Francesco Lazzaro Guardi
Francesco Lazzaro Guardi (1712-1793), was a prolific 18th Italian painter, of noble family and member of the Venetian School.
He is celebrated second only to Canaletto, in his production of view paintings and among the last practitioners; along with his brothers of the Venetian school.
Guardi was born in Venice into a noble family, originating from Trentino. His father Domenico (1678-1716) and his brothers Niccolò and Gian Antonio (1699-1761), were also painters; the latter inheriting the family workshop after the father’s death in 1716.
In the early part of his career, he collaborated in the production of religious and genre subjects at the family workshop; ran by his older brother Gian Antonio, after his father’s death in 1716.
After Gian Antonio’s death in 1760, Francesco concentrated on view (vedute) and smaller scale imaginary (capricci) painting in both oils and drawings on paper. The earliest of these show the influence of Canaletto, but he gradually adopted a freer and more “impressionistic” style; characterised by small dotting, spirited brush-strokes and freely imagined architecture.
Unfortunately, aristocracy and the very wealthy, still favoured Canaletto’s vision of highly detailed and more accurate depictions and so Gaudi was not to enjoy the same international fame during his own lifetime. Acclaim, came a century later; with the French Impressionist’s admiration of his style.
Francesco Lazzaro Guardi. 5th October 1712 – 1st January 1793. Portrait by Pietro Longhi (1764).
Francesco Guardi was born in Venice on the 5th October 1712, into a family of nobility originating from Trentino.
His father Domenico (1678-1716) and his brothers Niccolò (date unknown) and Gian Antonio (1699-1761), were also painters; the latter inheriting the family workshop around the age of seventeen, after the father’s death in 1716.

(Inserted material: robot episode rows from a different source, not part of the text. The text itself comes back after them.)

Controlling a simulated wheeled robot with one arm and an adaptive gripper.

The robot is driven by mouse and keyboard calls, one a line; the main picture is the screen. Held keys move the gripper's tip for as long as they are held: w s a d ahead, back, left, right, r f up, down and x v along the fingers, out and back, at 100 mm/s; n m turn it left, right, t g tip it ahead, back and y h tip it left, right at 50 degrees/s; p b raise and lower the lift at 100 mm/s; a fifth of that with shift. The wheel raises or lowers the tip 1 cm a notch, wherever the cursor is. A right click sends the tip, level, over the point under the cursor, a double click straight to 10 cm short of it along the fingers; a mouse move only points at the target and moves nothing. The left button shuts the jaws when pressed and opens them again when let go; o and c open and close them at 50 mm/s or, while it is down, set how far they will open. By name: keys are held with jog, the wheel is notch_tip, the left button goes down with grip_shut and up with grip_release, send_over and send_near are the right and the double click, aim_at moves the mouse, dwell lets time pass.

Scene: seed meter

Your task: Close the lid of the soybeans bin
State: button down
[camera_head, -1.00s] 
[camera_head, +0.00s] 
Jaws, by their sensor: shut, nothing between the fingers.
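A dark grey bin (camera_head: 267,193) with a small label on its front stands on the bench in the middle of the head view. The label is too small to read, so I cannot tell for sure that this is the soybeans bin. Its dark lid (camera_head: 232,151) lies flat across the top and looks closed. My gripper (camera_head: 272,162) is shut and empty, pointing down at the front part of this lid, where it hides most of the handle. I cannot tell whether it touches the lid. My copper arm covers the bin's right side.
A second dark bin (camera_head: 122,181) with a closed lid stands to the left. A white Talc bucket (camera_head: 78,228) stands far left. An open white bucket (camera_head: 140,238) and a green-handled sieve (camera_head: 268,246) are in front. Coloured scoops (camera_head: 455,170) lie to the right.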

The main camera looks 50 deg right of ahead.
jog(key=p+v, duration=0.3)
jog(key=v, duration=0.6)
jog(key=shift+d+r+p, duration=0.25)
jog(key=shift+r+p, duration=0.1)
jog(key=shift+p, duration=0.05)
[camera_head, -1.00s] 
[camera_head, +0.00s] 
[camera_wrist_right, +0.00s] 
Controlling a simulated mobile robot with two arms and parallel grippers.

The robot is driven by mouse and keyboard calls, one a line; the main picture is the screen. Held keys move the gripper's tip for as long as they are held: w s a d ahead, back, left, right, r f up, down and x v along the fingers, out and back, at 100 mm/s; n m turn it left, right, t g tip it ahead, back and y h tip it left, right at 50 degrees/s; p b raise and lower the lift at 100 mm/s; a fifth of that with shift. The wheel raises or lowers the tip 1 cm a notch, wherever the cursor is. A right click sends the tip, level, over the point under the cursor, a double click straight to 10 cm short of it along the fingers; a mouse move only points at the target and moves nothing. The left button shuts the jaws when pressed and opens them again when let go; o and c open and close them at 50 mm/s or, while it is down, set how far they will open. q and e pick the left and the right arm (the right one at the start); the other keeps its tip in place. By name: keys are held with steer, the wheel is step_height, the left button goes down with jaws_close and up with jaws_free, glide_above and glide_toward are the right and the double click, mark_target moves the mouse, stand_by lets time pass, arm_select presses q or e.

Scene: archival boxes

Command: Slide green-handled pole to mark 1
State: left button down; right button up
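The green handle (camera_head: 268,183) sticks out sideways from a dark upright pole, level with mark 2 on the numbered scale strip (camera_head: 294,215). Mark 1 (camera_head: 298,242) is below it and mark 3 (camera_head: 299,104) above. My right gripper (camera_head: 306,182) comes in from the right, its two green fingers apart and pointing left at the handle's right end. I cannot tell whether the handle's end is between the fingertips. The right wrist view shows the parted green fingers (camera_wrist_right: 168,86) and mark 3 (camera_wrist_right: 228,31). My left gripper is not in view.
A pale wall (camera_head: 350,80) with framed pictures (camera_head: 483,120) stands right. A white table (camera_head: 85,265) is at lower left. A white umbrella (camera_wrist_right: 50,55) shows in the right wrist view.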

Few works from the Guardi studio are signed, dated, or reliably documented; resulting in a good deal of scholarly controversy about certain works. Questions have also arisen, on whether he was trained by his elder brother Gian Antonio. Furthermore, there are claims over obvious differences in the styles of the two brothers; inferring that Francesco may have been trained by another master.
In the early part of his career, he collaborated in the production of religious and genre subjects; as well as copies of earlier masters at the family workshop, ran by his older brother Gian Antonio. It was probable that they all contributed as a team, to some of the larger commissions; that were later attributed to Francesco. His sister Maria Cecilia married the pre-eminent Veneto-European painter of his epoch, Giovanni Battista Tiepolo.
Left: Gaudi’s home in Campiello de la Madona, Cannaregio.
His first attributable works are from 1738, for the parish of Vigo d’Anuania, in Trentino. In this period. The first work signed by Francesco is a “Saint Adoring the Eucharist” (c. 1739).
The Story of Tobit. Around 1750, the Gaudi brothers, received a commission for the small Chiesa dell’Angelo San Raffaele, in the Dorsoduro district of Venice.
This was to decorate the organ loft with a series of panels depicting the “Story of Tobit”; in which the Archangel Raphael. appears much as the hero of this narrative.
The interest of the painting is in its new technique of colouring, used for all the panels. Gianantonio and Francesco used spiky brushstrokes, that placed needles of colour and short rays of coloured, sparkling light on the canvas. These give only an impression of the scene, resulting is a stunning burst of colours. Gianantonio Guardi, assisted by his brother Francesco, innovated in the handling of colours and the technique used; but remained otherwise quite traditional and academic in depiction.
Francesco Guardi, did not continue to paint this way, so credit for the discovery and vision, may well have to be given to the enigmatic Gian Antonio; who now, is much less known than his brother Francesco.
Left: “Departure of Tobias and Angel”, Chiesa dell’Angelo San Raffaele (Venice)
On 15 February 1757, he married Maria Mattea Pagani, the daughter of painter Matteo Pagani.
In 1756, his brother Gian Antonio became a founder member of the Fine Art Venetian Academy, possibly through the influence of Giambattista Tiepolo; who was married to the sister of the Guardi brothers. In 1760 his brother Gian Antonio died, but that year also saw the birth of his first son, Vincenzo. His second son, Giacomo, was born four years later, in 1764.
Above: View of the Venetian Lagoon with the Tower of Malghera (late 1770’s)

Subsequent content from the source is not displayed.